Então veio o primeiro absurdo. Uma senhora se levantou, provavelmente amofinada com a demora no atendimento, e deu, à criatura inquieta, a sua senha. Na hora me mordi. Pensei, a velha nojenta se levantou, com raiva pela demora, mas se preocupou só com o tempo dela própria, pois com o seu ato, ela jogou a criatura que havia acabado de chegar na frente de todos que ali estavam esperando pacientemente suas vezes de serem atendidos. Então me deparei com a segunda tragédia do dia; para as pessoas o sistema só interessa enquanto elas são beneficiadas imediatamente, pois se vão sair da fila já não importa mais de vai demorar mais ou menos para os que ficam. Então ela certamente tem um orgasmo só em pensar que um bando de trouxas esperou como ela, mas alguém será atendido antes de todos, só por que ela usou seu pouco poder para corromper a ordem da fila do banco (Ô, vaca!).

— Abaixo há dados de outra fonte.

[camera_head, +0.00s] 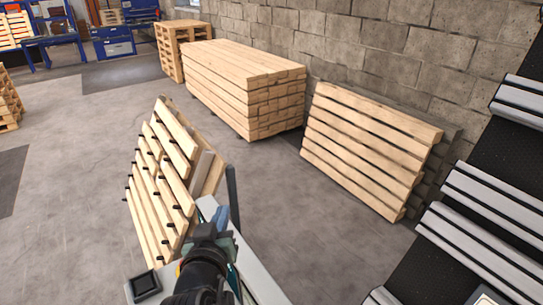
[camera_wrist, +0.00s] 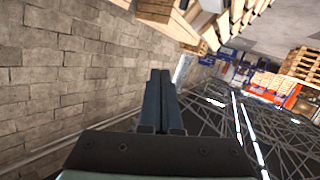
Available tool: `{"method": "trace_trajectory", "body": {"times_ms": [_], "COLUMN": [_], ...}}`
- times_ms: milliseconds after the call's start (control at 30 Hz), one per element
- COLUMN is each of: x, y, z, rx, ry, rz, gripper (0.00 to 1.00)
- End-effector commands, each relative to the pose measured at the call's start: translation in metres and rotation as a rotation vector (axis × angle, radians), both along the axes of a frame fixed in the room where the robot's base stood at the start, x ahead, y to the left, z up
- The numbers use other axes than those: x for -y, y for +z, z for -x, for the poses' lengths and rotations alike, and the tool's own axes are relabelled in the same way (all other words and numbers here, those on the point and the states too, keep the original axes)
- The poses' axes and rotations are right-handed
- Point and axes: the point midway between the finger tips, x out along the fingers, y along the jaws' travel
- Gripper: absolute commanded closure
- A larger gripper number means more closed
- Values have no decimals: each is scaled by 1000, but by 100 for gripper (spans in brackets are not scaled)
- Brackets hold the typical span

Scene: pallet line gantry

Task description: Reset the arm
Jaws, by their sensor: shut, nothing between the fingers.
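My gripper shows in the wrist view (camera_wrist: 160,76) with its two dark blue-grey fingers side by side and touching along their length. It is shut and empty. In the head view my gripper (camera_head: 221,215) is at the end of my dark arm, low in the picture left of centre. A leaning wooden slatted panel with black pegs (camera_head: 160,185) stands just behind and left of it. I cannot tell whether the fingers touch anything there. The lower part of my arm is cut off by the bottom edge.
A stack of timber (camera_head: 245,90) stands against the block wall (camera_head: 350,45). A slatted pallet (camera_head: 365,145) leans on the wall at right. Grey metal rails (camera_head: 485,225) fill the right edge. Blue racks (camera_head: 55,45) are far left. The grey floor (camera_head: 65,165) at left is mostly clear.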

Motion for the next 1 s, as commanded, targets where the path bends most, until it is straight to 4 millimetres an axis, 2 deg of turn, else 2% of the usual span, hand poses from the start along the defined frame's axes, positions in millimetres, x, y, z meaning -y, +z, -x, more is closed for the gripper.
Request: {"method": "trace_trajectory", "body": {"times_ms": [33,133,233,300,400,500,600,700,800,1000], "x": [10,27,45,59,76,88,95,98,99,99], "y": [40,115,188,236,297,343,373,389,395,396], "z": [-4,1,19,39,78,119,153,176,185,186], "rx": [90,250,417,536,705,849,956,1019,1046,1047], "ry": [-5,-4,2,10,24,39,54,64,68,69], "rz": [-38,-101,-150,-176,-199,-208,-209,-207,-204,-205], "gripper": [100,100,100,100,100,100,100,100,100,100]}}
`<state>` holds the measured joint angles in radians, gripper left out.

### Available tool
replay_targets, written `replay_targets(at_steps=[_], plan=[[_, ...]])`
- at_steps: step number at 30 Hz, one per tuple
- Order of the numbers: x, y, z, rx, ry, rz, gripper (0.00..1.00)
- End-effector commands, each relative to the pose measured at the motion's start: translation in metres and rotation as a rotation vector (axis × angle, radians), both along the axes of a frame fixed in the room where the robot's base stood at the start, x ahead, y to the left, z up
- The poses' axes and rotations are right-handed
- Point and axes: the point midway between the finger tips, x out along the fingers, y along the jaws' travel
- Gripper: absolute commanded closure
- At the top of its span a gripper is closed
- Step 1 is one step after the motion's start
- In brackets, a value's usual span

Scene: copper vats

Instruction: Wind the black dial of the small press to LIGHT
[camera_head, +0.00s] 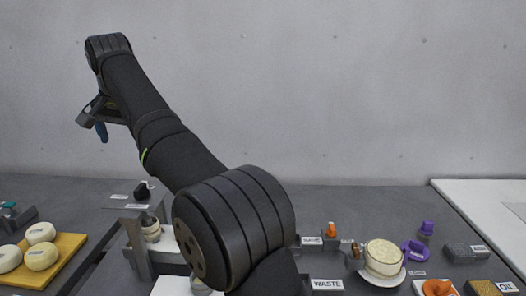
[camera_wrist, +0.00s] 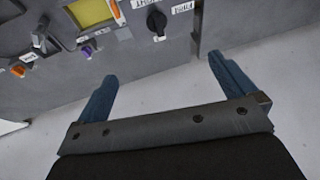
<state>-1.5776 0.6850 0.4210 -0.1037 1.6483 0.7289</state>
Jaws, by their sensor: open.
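A black dial (camera_wrist: 157,21) shows at the top of the wrist view, on a grey surface with small white labels around it. In the head view my gripper (camera_head: 100,132) hangs high at the upper left, above the table.
A wooden board (camera_head: 64,262) with several cheeses lies at left. At right are a cheese on a white plate (camera_head: 384,277), a purple ring (camera_head: 416,252) and OIL and WASTE labels. The wrist view shows a yellow panel (camera_wrist: 92,12) and a purple knob (camera_wrist: 87,52). My arm hides the table's middle.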

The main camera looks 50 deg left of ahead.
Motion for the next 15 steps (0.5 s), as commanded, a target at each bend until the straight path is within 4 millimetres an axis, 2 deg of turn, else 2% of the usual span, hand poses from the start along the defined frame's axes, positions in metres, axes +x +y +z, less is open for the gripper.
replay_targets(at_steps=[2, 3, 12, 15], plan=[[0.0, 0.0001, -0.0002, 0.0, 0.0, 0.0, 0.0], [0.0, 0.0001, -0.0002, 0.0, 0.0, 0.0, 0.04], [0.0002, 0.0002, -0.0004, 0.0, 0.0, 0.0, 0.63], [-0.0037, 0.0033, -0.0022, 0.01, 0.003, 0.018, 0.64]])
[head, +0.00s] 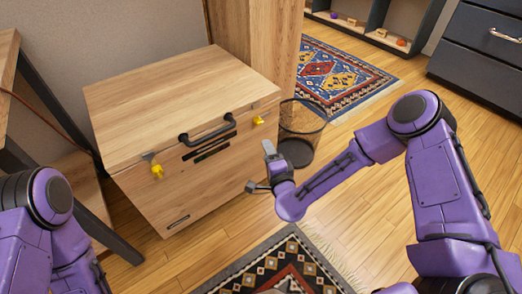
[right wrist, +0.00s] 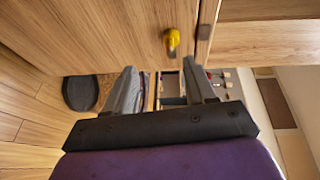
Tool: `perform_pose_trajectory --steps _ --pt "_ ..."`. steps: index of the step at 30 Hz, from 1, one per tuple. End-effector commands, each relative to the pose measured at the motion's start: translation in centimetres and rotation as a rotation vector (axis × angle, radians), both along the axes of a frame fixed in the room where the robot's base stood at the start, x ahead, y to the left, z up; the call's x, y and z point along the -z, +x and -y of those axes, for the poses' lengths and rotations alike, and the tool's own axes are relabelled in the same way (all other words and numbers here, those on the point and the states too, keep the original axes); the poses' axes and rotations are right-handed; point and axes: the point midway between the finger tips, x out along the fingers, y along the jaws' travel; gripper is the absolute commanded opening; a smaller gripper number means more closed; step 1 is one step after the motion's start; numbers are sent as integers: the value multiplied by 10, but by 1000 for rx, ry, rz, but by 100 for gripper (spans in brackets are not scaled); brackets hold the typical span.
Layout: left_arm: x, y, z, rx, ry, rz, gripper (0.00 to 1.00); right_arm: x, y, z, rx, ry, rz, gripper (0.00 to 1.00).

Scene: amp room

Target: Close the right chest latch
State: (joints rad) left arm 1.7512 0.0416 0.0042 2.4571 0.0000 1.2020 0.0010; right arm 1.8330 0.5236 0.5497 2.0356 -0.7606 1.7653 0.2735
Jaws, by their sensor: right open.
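The wooden chest (head: 205,175) has its lid down and a black handle (head: 207,131) on its front. The right chest latch (head: 258,121) is a small yellow piece near the lid seam at the right end of the front. It also shows in the right wrist view (right wrist: 172,40), beyond my fingertips and beside the seam. I cannot tell its exact position. The left latch (head: 157,171) is yellow too, below a grey plate. My right gripper (head: 259,168) is open and empty, below the right latch and apart from it. Of my left arm only links show; its gripper is out of view.
A dark mesh bin (head: 301,125) stands close to the chest's right side, behind my right gripper. A patterned rug (head: 240,274) lies in front of the chest; a blue and red rug (head: 335,78) lies farther back. Dark drawers (head: 480,45) stand at the back right.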

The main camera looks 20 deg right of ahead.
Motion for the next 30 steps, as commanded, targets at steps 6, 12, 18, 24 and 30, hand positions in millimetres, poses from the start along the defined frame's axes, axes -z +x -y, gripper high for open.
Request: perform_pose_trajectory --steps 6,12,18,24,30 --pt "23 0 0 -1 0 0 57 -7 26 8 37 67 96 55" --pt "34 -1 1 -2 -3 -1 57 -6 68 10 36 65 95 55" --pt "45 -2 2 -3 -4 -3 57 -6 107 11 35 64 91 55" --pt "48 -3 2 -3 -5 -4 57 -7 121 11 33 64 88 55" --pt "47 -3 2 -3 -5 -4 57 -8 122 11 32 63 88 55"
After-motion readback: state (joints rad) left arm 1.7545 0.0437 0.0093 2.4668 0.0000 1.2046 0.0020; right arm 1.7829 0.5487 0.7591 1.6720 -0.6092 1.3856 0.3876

E a epopéia continuou. Aquele ser esquisito, disfarçado de gente, ali permaneceu e, assim que o cliente que estava sendo atendido saiu do caixa, antes mesmo que aparecesse no painel o próximo número de senha, ela se abancou no tablado de madeira, abriu sua bolsa enorme, tirou um calhamaço de documentos, cheques, dinheiro e o (filho da puta do!) caixa a atendeu na maior normalidade do mundo.
Aí, sim, meu cérebro cientista começou a pensar, olhar, ver e interpretar tudo e todos em câmera lenta. Primeiro o caixa, um miserável estrábico que não se recusou a atender a fura fila. Em outros tempos eu sugeriria a forca para ele, mas, nos dias atuais, creio que uma bala achada já se faz bom profilático (Ô, raiva!).
Depois observei os circunstantes. As caras iguais, calmas, indiferentes. Será que só eu tinha visto aquilo?! Não. As pessoas estão acostumadas a serem vítimas de desonestos. Às vezes chego mesmo a me perguntar se devo me preocupar com a justiça social, com o bem-estar geral, enfim, com esses ideais que andam em voga. Afinal, eles próprios não se preocupam com sigo mesmos. O fato é que eu já nem poderia pensar em castigo mais adequado para aquele bando de acomodados, a não o que já recebiam quando não fizeram nada.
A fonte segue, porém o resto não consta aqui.